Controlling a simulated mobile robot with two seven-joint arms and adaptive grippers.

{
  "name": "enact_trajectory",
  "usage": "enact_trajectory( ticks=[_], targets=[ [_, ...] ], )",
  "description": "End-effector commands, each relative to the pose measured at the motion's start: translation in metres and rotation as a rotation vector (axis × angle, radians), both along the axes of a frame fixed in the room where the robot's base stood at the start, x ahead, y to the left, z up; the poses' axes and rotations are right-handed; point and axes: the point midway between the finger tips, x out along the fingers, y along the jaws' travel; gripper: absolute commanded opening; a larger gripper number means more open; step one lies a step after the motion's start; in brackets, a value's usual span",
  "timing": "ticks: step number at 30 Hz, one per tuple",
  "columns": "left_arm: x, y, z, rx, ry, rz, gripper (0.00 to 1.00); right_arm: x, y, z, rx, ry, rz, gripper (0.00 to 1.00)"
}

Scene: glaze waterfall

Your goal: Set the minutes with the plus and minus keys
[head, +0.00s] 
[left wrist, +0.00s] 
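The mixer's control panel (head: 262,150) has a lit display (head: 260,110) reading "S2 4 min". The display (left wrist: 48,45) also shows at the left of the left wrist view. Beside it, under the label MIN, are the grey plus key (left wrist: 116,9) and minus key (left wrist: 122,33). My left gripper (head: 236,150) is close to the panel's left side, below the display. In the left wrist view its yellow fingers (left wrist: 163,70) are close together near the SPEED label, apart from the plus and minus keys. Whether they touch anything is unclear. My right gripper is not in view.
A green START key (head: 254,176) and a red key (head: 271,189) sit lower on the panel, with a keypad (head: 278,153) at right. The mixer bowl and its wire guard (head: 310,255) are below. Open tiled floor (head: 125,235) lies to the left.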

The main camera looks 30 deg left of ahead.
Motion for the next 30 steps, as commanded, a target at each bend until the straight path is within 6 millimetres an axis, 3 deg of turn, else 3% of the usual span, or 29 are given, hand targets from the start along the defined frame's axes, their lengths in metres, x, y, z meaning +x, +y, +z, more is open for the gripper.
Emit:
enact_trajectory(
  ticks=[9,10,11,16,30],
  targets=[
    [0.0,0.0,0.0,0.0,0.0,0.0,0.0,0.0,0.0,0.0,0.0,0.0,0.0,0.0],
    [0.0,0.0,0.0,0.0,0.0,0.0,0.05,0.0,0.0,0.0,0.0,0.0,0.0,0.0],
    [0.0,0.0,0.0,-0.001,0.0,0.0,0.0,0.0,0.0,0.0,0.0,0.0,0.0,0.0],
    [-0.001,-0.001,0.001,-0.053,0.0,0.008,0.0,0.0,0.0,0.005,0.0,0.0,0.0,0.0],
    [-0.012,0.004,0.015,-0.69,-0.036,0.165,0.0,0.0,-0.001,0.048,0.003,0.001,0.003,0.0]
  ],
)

__Set problem__: Pick out all lines from the data above in which the word "more" appears.

__Completed exercise__:
  "description": "End-effector commands, each relative to the pose measured at the motion's start: translation in metres and rotation as a rotation vector (axis × angle, radians), both along the axes of a frame fixed in the room where the robot's base stood at the start, x ahead, y to the left, z up; the poses' axes and rotations are right-handed; point and axes: the point midway between the finger tips, x out along the fingers, y along the jaws' travel; gripper: absolute commanded opening; a larger gripper number means more open; step one lies a step after the motion's start; in brackets, a value's usual span",
Motion for the next 30 steps, as commanded, a target at each bend until the straight path is within 6 millimetres an axis, 3 deg of turn, else 3% of the usual span, or 29 are given, hand targets from the start along the defined frame's axes, their lengths in metres, x, y, z meaning +x, +y, +z, more is open for the gripper.

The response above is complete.